Volcanic eruptions and snow avalanches may not seem to have much in common but the deadly flows of material they produce travel across terrain in somewhat similar ways. Scientists know these flows collectively as particle-laden gravity currents (PLGCs) and, given their inherent dangers, have traditionally relied on using geological deposits, lab experiments and computer simulations to study them. More recently, seismic and acoustic wave observations have been used to safely and reliably detect these sorts of extreme events.
The next step for researchers is to combine and compare seismic and acoustic signals with real-time visual observations in the field. In his two year Rutherford Foundation Postdoctoral Fellowship research, Dr Watson plans to do just that by intentionally triggering snow avalanches along safe and predictable slide paths, as well as capturing data on naturally occurring events.

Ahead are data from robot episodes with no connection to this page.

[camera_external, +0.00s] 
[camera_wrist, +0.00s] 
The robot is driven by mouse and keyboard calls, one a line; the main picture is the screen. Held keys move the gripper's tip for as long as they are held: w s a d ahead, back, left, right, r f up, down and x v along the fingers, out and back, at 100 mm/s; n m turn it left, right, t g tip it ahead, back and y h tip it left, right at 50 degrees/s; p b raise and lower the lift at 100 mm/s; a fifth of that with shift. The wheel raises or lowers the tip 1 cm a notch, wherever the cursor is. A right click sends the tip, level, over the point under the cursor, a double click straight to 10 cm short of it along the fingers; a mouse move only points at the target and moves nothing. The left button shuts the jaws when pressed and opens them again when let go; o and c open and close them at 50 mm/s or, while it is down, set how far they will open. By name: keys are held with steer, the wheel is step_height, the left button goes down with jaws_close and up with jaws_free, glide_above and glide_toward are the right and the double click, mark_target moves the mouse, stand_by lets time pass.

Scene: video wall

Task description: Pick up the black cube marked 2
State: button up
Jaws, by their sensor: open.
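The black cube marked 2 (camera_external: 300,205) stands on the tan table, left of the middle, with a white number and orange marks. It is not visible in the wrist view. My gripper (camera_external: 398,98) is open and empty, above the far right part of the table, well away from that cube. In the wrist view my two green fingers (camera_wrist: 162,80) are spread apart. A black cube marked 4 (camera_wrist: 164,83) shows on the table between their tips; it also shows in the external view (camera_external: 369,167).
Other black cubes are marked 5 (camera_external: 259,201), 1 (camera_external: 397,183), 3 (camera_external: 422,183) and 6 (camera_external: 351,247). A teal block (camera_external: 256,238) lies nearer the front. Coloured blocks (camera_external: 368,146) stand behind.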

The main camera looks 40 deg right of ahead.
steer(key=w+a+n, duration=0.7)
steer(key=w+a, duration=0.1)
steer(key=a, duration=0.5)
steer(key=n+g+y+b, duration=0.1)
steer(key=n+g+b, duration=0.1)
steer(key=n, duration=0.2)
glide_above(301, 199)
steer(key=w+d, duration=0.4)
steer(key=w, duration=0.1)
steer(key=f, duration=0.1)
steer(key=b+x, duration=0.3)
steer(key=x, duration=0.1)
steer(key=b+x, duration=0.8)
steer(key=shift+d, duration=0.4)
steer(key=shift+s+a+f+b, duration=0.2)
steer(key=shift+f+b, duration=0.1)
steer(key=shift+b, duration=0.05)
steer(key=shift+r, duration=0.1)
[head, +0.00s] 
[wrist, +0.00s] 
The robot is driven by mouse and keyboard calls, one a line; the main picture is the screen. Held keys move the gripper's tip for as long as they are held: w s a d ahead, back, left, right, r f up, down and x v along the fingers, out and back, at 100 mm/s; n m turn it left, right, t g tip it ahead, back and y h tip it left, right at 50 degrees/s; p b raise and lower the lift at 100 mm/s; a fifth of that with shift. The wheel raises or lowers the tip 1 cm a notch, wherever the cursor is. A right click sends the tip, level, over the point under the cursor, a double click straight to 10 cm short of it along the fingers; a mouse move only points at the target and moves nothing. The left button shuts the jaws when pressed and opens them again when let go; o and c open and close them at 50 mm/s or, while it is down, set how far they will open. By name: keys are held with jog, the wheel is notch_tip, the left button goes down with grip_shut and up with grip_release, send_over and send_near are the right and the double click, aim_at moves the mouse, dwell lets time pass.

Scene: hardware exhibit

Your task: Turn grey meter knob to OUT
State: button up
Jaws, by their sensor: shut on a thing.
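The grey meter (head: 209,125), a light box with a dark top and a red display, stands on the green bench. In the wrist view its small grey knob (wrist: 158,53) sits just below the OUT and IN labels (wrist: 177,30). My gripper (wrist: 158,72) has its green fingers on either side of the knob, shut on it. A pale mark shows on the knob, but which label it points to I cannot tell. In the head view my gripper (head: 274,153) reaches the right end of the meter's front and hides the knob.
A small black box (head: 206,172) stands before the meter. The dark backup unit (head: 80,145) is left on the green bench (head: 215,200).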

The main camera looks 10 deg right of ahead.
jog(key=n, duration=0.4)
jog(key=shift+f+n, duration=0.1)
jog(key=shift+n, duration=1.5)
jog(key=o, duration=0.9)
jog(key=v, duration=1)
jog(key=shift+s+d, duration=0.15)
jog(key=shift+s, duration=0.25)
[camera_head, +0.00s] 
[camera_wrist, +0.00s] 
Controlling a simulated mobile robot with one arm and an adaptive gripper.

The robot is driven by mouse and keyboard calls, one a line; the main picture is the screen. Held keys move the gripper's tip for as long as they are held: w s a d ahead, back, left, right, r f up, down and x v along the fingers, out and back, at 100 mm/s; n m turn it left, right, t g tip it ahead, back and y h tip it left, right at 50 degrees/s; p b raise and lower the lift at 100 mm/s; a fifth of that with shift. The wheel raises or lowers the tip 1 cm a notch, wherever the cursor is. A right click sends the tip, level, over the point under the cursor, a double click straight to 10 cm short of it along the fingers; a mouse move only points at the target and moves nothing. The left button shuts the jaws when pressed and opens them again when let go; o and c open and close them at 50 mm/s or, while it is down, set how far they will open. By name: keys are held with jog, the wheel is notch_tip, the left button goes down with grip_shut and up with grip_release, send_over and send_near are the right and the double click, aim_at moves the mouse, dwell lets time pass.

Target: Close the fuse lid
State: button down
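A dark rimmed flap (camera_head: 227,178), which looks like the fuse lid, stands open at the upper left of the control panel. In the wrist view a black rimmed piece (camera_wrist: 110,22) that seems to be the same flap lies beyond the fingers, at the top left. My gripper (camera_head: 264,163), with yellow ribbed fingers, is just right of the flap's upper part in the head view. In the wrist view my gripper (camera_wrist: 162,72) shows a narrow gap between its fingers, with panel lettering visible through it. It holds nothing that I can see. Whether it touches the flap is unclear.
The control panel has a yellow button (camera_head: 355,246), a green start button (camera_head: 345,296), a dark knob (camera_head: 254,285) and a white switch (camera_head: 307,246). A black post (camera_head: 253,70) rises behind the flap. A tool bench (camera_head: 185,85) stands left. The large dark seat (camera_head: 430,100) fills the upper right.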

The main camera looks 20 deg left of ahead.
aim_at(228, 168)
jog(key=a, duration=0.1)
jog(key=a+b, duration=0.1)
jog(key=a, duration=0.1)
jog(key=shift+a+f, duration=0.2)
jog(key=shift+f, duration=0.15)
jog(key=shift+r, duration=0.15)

Having spent several years studying overseas, Dr Watson is keen to commence his research fellowship in Aotearoa New Zealand, with UC's School of Earth and Environment, comparing simulated avalanche geophysical signals with field measurements.
“As we build our understanding of the processes governing flow dynamics, we may also gain new insights on how to manage these events in New Zealand such as monitoring lahars on Mount Ruapehu or avalanches along Milford Road,” he says.
Dr Mark Stagg, Director Research Funding for the Royal Society Te Apārangi, was pleased to congratulate Dr Watson on his fellowship success, noting the standard of applications was very high.